Pero en el campo clásico de la cultura y del arte, ello ha también conducido a un culto de las estrellas alimentado por el dinero de los contribuyentes, que ha bloqueado la innovación en la programación en muchos casos. De forma inversa, la política no se ha preocupado de desarrollar conceptos que deberían haber permitido apoyar la economía de la cultura. Además, los programas de la Unión Europea no son de una gran ayuda: desde el punto de vista de la economía de la cultura, hace ya mucho tiempo que Europa está en el vagón de cola, ampliamente distanciada por continentes mucho más dinámicos.
Tenemos en Europa una actividad cultural rica y productiva pero ninguna industria cultural que proponga acontecimientos estéticos interesantes en un mundo globalizado. Lo que el 90% de la población europea consume, esta parte mayoritaria de la población que no frecuenta los templos subvencionados de la cultura, viene básicamente de fuera de nuestro continente.
Y éstos son los problemas que hemos heredado. A ello debemos añadir que estamos en un período de cambio conducido por la digitalización numérica. Lo cual hace emerger nuevas formas de producción artística y una nueva forma de recepción cultural. Lo que a su vez implica nuevas relaciones de individuo a individuo, del individuo a las instituciones, y de institución a institución; lo que convierte en obsoletas a un gran número de instituciones en todas las áreas de la vida.
Estos tres puntos han conducido a algunos autores (Pius Knüsel, Stephan Opitz y otros) a proponer la supresión de la mitad de las instituciones culturales existentes para poder desarrollar con los fondos así liberados otros campos culturales y a la conclusión que una política cultural orientada de cara al futuro debe adaptarse a una época ‘post-institucional’.

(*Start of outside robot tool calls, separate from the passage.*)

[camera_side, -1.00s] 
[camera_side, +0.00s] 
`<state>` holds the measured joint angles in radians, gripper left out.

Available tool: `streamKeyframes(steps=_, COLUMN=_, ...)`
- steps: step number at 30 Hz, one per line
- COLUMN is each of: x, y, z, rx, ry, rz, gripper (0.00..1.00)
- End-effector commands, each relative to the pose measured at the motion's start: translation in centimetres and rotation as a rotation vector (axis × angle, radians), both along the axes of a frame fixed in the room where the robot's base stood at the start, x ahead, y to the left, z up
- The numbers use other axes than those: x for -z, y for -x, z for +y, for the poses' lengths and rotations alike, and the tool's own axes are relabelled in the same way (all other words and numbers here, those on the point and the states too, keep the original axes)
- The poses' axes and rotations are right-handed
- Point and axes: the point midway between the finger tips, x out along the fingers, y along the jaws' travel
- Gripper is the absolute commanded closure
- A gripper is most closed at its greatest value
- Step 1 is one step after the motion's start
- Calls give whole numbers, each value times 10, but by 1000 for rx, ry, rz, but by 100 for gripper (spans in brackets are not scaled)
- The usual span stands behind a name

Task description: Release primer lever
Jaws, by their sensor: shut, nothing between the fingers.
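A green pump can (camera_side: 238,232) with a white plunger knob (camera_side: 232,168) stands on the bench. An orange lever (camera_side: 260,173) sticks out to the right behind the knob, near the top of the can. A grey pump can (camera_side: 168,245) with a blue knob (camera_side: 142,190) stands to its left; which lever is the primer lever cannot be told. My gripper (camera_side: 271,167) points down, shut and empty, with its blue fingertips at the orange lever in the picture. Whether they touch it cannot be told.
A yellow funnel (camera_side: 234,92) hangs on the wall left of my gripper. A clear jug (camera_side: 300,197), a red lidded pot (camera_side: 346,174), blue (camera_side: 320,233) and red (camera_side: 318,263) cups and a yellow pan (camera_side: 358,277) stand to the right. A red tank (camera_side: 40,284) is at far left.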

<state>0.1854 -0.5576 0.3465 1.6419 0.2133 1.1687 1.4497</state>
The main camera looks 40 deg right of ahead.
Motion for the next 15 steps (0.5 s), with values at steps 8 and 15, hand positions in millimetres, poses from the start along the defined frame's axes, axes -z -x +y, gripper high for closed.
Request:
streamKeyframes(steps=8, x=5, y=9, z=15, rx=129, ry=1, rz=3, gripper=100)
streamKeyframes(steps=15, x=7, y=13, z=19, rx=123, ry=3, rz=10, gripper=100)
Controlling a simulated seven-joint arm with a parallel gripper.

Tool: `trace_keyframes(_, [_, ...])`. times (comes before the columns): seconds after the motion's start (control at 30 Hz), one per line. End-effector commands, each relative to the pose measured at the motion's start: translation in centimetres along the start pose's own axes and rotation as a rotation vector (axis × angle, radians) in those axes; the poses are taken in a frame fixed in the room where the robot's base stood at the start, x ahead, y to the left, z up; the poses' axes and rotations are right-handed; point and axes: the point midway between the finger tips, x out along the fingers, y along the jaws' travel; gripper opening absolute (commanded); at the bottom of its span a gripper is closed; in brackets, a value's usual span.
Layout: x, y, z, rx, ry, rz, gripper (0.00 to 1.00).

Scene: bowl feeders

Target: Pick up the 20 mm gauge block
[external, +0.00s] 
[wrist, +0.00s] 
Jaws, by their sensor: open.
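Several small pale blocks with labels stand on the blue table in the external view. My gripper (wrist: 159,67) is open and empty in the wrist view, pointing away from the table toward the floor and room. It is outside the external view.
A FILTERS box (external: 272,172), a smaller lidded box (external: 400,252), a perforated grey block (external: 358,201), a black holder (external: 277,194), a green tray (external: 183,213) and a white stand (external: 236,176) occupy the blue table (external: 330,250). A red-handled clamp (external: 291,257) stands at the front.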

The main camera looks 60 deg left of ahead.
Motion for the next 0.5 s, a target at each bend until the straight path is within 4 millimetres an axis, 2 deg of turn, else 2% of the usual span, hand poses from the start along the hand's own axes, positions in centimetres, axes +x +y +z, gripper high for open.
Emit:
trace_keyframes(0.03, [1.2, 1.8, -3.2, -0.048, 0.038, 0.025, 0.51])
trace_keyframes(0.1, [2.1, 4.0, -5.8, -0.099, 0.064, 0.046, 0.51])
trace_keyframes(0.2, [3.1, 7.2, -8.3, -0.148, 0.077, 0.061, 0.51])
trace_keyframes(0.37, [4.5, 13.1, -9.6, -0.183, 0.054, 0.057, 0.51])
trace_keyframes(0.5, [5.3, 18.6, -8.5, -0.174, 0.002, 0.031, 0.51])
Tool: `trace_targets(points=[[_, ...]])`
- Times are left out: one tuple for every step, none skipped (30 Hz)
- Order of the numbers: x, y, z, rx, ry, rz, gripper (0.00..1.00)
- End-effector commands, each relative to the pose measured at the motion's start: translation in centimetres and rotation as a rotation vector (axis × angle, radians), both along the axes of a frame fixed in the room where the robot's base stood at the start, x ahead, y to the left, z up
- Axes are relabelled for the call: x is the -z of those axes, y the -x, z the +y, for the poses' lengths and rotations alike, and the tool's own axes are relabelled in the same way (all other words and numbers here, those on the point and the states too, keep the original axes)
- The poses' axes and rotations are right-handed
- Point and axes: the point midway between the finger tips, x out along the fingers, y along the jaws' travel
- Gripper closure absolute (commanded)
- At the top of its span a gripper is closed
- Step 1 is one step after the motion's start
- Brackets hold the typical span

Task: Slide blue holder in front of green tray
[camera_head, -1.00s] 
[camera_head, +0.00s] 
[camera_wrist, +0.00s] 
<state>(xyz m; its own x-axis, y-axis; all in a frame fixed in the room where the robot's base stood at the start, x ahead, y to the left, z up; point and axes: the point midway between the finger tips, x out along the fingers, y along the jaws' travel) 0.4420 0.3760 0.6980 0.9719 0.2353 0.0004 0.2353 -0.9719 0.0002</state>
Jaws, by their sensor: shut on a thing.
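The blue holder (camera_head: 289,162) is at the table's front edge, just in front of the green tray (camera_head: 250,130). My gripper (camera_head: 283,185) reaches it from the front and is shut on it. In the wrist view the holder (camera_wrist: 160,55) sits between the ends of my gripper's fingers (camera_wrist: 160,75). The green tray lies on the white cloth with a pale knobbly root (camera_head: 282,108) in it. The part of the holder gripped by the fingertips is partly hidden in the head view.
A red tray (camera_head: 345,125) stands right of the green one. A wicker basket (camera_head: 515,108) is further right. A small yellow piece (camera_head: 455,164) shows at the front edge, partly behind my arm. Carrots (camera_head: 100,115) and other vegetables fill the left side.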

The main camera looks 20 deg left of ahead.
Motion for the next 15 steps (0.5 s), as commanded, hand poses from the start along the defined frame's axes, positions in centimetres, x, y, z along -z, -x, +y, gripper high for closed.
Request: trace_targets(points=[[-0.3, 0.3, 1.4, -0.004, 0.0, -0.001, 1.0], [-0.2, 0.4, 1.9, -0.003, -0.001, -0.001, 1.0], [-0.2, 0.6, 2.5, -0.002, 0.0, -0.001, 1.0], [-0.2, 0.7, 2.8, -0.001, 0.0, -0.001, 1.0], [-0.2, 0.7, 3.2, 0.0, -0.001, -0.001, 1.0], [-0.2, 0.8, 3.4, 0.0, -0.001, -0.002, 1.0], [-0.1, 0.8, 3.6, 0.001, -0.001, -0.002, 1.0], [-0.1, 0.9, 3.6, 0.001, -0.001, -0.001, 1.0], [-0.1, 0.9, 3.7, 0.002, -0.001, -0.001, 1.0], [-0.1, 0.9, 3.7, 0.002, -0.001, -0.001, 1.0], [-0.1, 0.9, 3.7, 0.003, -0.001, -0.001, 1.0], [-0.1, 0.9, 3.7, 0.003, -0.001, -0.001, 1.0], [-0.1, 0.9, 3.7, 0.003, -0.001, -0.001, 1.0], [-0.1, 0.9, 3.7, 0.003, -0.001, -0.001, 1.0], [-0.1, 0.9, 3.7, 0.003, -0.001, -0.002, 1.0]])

Lo que hace falta, seguramente, es un compromiso claro de las administraciones públicas hacia las áreas que pueden converger hacia el objetivo inicial de la cultura para todos:
1. la cultura amateur reducida a una porción congruente;
2. una economía fuerte de la creación, lo que significa más espíritu de empresa en el ámbito de la cultura, financiándose ella misma a largo plazo y ofreciendo una contribución real con valor añadido. Ello incluye toda la cadena de creación de valor, que va desde la obra de arte hasta que llegue a casa del cliente/consumidor/ aficionado. Y es justo aquí donde la digitalización y la informática ofrecen nuevas perspectivas;
3. una formación artística más cercana a la realidad y al público, y en que las ‘spin-off’ y los derivados, podrían ser nuevos gérmenes de la industria cultural;
4. una educación multicultural y multidisciplinar de la juventud;
5. sería también interesante que las grandes casas que se distinguen de entre las instituciones culturales fueran dotadas de medios suficientes para realizar su misión a largo plazo, aunque la mayor parte del consumo cultural se hará en el futuro en casa, o de forma nómada.
Con estas premisas, lo que me gustaría es dar materia para la reflexión, de manera que la política repiense respecto de los privilegios de las instituciones y sobre los rituales de las dotaciones. Es seguro que ya hemos construido lo suficiente y que el sistema cultural ha alcanzado su punto máximo de extensión, pero ahora es preciso volver a pensar en el individuo.